* **Given request**: Copy each line of the entries that contains the word "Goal".

* **Records supplied**:

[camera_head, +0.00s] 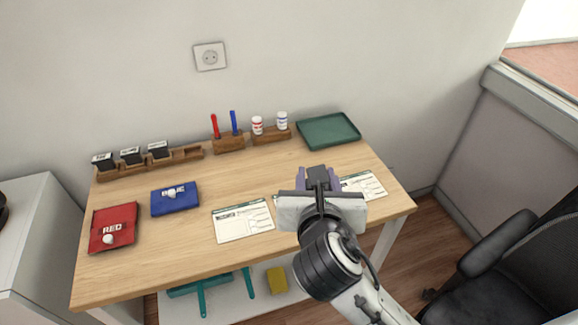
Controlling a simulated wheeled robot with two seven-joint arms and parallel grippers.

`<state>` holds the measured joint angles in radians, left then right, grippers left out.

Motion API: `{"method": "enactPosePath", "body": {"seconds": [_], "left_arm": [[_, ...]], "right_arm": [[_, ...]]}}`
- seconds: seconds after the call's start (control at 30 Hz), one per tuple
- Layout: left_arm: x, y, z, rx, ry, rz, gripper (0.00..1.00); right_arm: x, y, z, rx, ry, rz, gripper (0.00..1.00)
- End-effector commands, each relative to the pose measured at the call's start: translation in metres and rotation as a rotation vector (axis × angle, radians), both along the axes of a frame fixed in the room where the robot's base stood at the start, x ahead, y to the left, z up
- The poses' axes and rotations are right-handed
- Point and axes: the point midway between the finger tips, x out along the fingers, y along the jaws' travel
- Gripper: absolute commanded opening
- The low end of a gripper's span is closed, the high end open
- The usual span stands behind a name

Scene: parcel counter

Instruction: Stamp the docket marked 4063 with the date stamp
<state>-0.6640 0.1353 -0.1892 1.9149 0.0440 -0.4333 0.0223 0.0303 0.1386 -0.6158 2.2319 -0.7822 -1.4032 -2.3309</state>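My right gripper (318,179) is over the middle right of the counter, its arm coming in from the lower right. Its purple fingers are closed on a dark block that looks like a stamp (318,173). One docket (242,220) lies left of the gripper and another (364,186) lies to its right, partly covered. A small edge of paper shows beside the gripper, mostly hidden. The docket numbers are too small to read. Three black stamps (131,155) with white labels stand in a wooden rack (187,153), whose right slots are empty. My left gripper is not in view.
A red pouch (113,229) and a blue pouch (176,199) lie at the left. A pen holder (229,144), two small bottles in a wooden stand (271,136) and a green tray (328,132) line the back. A dark chair (505,260) stands at lower right.

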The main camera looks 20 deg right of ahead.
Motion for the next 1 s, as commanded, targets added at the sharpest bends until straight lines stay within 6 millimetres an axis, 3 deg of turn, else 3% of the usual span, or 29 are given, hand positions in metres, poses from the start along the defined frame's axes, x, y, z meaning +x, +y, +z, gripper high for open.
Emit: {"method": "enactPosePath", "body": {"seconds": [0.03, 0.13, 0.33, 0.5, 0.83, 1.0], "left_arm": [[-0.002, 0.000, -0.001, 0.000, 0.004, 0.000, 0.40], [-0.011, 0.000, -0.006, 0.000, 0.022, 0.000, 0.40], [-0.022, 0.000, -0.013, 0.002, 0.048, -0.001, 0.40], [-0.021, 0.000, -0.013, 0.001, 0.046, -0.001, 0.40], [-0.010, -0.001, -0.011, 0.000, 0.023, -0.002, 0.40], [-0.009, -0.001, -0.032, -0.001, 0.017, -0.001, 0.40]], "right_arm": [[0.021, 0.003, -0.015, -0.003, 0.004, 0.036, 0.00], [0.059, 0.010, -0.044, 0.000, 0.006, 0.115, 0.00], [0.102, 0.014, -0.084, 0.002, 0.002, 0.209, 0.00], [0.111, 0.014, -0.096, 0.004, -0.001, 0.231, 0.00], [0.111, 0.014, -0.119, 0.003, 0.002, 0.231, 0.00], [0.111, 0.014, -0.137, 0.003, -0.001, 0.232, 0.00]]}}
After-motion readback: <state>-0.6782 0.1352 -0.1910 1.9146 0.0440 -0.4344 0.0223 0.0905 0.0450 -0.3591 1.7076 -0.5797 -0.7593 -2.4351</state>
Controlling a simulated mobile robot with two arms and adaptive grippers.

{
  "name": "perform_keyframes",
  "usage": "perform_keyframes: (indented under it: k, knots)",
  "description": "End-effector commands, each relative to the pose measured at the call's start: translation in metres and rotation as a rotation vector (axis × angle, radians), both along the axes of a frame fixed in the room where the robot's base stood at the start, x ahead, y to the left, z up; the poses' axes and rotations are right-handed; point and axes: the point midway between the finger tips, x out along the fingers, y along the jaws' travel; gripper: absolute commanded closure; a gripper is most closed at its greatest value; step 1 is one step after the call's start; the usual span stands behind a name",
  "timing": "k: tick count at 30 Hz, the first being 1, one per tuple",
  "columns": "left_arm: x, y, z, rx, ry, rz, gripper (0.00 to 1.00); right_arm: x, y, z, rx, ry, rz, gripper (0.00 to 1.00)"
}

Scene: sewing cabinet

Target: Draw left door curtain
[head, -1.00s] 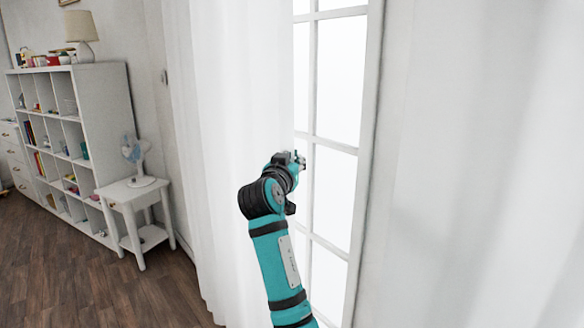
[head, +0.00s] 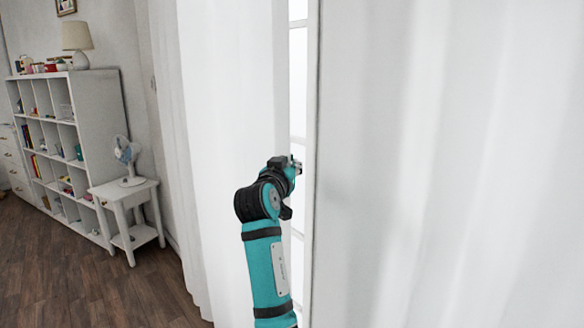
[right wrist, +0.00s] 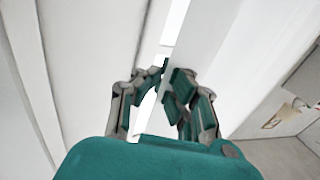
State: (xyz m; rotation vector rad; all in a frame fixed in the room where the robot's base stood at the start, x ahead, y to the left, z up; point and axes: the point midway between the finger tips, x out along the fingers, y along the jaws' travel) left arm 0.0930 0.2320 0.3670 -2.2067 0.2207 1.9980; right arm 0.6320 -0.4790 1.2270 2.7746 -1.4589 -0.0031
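The left door curtain (head: 235,130) hangs as a long white sheet left of the bright glass door (head: 298,100). Only a narrow strip of glass shows. My right gripper (head: 297,165) is at the curtain's right edge, at about mid-height in the picture. In the right wrist view, the right gripper's fingers (right wrist: 165,70) come together at the tips, at the edge of the white curtain (right wrist: 95,60). They look shut on that edge, though the pinched cloth is hard to make out. My left gripper is out of view.
Another broad white hanging surface (head: 440,160) fills the right side, close by. A white side table (head: 128,190) with a small fan (head: 127,155) and a cube shelf (head: 98,110) stand at the left. The wooden floor (head: 90,280) in front is clear.

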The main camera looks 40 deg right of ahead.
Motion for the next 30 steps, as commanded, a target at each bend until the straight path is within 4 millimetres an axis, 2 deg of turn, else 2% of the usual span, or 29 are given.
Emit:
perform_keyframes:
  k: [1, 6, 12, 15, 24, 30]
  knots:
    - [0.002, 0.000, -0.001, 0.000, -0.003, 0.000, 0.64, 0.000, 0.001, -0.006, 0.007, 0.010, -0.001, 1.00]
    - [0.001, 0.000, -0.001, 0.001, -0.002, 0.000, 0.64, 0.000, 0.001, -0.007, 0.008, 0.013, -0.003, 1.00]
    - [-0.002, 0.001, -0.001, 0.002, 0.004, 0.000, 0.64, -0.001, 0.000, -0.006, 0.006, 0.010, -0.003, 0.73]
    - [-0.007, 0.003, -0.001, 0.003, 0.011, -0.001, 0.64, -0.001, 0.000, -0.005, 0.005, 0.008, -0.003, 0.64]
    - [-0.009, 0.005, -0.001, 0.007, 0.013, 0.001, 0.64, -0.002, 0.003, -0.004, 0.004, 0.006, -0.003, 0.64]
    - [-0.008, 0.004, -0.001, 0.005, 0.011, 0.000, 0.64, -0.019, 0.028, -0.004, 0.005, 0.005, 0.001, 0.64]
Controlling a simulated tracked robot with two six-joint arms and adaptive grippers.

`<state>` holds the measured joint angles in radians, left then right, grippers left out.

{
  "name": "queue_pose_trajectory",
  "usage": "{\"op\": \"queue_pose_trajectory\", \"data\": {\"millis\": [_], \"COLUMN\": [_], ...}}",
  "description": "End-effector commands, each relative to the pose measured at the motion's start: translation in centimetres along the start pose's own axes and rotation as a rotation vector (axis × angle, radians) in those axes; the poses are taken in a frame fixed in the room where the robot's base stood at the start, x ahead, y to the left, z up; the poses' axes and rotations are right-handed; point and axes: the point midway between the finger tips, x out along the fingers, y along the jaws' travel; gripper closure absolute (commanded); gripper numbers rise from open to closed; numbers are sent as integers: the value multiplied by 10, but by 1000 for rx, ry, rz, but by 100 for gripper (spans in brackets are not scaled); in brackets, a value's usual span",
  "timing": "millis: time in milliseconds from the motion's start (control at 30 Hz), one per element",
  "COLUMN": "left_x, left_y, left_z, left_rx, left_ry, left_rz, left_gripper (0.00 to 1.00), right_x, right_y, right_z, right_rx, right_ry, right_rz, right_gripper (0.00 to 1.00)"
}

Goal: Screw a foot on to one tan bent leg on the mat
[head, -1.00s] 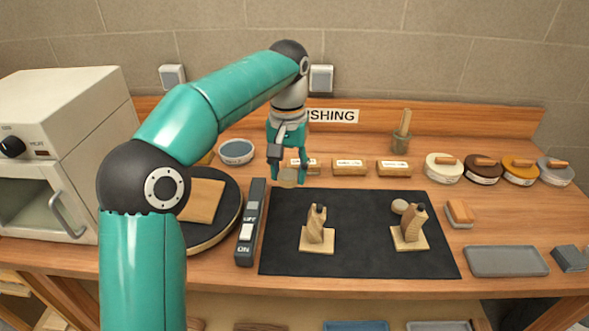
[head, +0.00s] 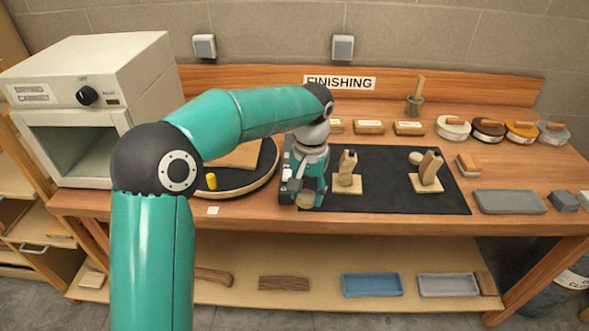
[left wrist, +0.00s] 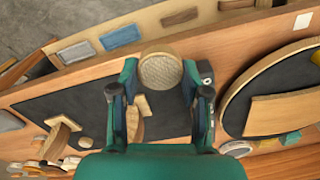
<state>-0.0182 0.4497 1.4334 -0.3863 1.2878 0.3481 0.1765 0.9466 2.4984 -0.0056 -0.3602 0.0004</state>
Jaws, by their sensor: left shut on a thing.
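My left gripper (head: 308,192) is shut on a round tan foot (head: 306,201) at the mat's front left corner. In the left wrist view the foot (left wrist: 160,72) is a ribbed disc between the fingertips. Two bent legs stand tilted in square wooden blocks on the black mat (head: 390,195). The left leg (head: 347,166) is tan with a dark top and is to the right of the gripper, apart from the held foot. The right leg (head: 430,166) looks browner. Another round foot (head: 416,158) lies beside it. My right gripper is not in view.
A black round turntable (head: 262,175) with a board and a white cabinet (head: 95,90) are at the left. The dark switch unit beside the mat is mostly hidden by my gripper. Tins (head: 452,127) and a grey tray (head: 508,202) are at the right. The mat's front strip is clear.

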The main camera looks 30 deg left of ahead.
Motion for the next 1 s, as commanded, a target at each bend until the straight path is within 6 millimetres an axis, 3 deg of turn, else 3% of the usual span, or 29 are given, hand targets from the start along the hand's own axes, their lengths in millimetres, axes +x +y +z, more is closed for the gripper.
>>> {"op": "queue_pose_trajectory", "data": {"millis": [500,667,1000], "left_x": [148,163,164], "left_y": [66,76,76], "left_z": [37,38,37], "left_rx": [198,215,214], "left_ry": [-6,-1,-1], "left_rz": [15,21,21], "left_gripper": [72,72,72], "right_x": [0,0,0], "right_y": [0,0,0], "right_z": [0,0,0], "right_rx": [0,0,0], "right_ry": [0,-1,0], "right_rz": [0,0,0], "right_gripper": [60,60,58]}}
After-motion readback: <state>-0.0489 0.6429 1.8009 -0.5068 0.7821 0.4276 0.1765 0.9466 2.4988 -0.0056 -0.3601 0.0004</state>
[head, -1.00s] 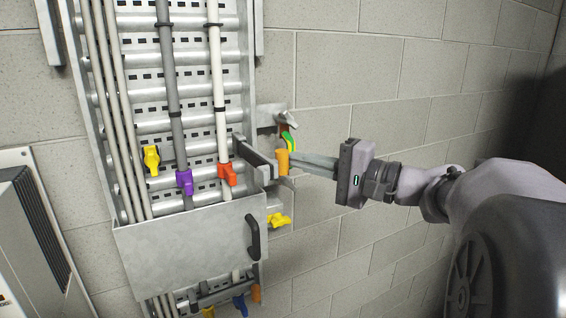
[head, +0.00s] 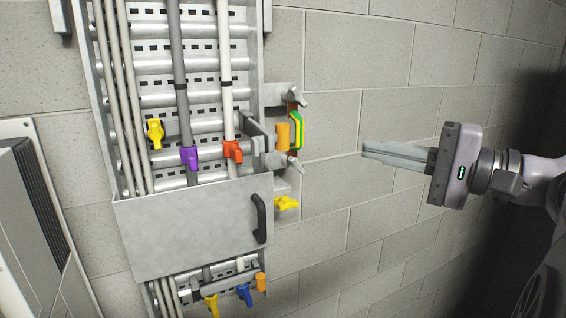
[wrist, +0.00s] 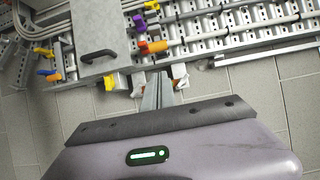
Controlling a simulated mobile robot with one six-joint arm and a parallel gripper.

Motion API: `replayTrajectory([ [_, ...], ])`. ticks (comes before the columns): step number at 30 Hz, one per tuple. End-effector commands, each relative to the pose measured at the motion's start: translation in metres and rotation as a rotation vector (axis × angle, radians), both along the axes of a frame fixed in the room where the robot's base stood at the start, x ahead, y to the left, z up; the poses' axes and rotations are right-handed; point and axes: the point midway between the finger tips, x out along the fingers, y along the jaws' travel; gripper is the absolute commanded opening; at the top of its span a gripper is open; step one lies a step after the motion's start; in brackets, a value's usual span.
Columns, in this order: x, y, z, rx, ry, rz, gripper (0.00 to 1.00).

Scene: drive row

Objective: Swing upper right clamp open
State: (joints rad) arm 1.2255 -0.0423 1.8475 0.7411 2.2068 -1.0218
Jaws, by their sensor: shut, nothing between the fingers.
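At the right edge of the cable ladder, a flat grey clamp bar (head: 254,130) projects outward at an angle, beside an orange cylindrical grip (head: 283,136). It does not lie flat across the white cable. Whether bar and grip are joined is unclear. Grey winged fittings sit above (head: 298,98) and below (head: 295,163) the grip. My gripper (head: 365,151) is shut and empty, well right of the grip with a clear gap, in front of the block wall. In the wrist view the shut fingers (wrist: 161,76) point towards the ladder's edge, with orange parts (wrist: 157,47) just beyond.
A green-yellow strap (head: 298,130) runs beside the grip. A grey cover box (head: 190,235) with a black handle (head: 258,218) stands out below. Yellow (head: 155,133), purple (head: 189,158) and red-orange (head: 233,151) knobs are on the ladder. Bare wall (head: 400,60) lies right.

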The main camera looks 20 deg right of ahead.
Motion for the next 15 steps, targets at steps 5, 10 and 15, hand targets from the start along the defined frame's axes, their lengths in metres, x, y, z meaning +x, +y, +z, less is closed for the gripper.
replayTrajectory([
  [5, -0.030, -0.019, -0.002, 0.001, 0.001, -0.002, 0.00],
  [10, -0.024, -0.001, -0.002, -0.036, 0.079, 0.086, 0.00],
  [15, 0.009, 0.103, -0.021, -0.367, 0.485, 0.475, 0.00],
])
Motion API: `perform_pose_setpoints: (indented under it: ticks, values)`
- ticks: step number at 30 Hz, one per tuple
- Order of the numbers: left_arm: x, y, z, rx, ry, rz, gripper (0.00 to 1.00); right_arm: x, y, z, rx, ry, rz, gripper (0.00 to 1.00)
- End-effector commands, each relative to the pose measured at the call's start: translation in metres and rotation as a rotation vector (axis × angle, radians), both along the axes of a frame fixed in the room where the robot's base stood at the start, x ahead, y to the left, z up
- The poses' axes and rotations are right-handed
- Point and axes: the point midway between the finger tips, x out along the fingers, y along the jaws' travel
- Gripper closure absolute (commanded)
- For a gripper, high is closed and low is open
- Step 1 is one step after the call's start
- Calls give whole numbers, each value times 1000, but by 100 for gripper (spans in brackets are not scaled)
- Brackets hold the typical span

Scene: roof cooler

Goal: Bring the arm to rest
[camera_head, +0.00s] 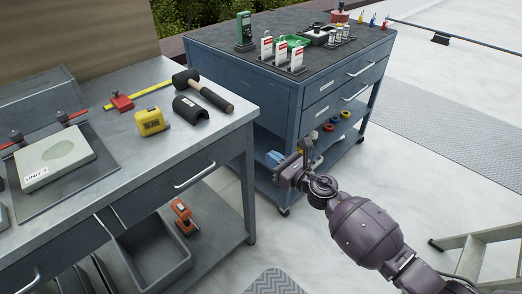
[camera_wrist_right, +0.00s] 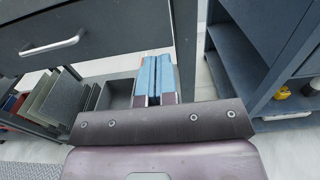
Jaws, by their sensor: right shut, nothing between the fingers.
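My right arm comes in from the lower right in the head view. Its gripper (camera_head: 291,165) is in front of the gap between the grey workbench (camera_head: 226,125) and the blue tool cart (camera_head: 283,95). In the right wrist view, the two blue-padded fingers of this gripper (camera_wrist_right: 155,78) lie side by side, shut, with nothing between them. They point toward the lower part of the workbench (camera_wrist_right: 90,35), below its drawer handle. I see no contact with the bench or the cart. My left gripper is not in view.
The workbench carries a mallet (camera_head: 205,92), a yellow tape measure (camera_head: 151,121) and a stone block (camera_head: 54,158). A grey bin (camera_head: 150,255) and an orange tool (camera_head: 184,215) are on its lower shelf. A stepladder (camera_head: 475,250) stands at the right. Floor beyond the arm is clear.

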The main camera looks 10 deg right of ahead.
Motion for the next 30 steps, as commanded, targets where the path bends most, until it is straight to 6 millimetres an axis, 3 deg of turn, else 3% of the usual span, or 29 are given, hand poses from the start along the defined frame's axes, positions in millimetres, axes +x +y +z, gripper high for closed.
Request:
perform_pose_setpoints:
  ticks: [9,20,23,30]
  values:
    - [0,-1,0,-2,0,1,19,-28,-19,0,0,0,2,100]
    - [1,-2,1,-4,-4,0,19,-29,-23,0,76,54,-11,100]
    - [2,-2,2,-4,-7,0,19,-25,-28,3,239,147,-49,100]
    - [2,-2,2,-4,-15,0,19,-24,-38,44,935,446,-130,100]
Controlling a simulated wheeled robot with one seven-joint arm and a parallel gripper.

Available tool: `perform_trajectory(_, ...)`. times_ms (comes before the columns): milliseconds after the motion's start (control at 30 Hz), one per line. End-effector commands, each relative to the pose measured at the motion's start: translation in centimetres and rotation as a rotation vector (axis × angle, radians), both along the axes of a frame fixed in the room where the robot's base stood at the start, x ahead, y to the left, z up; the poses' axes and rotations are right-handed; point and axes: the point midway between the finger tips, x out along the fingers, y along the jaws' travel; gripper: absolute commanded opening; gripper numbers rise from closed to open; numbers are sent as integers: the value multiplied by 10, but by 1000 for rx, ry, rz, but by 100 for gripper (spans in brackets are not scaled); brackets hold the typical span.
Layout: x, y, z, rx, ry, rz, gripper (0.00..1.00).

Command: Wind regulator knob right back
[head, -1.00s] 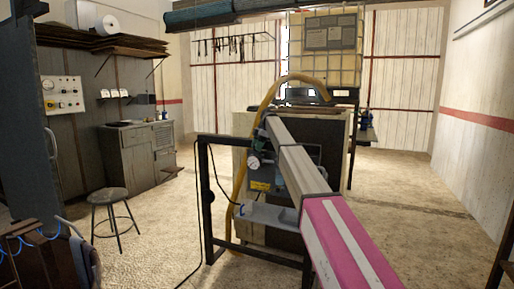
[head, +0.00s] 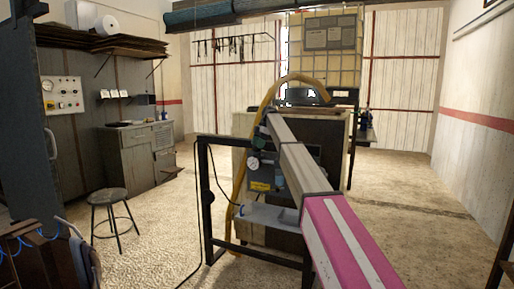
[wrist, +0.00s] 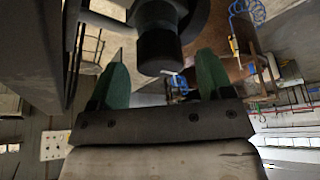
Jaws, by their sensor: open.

* **Task response**:
Goal: Screw a foot on to one tan bent leg on the mat
Goal: Bring the arm to rest

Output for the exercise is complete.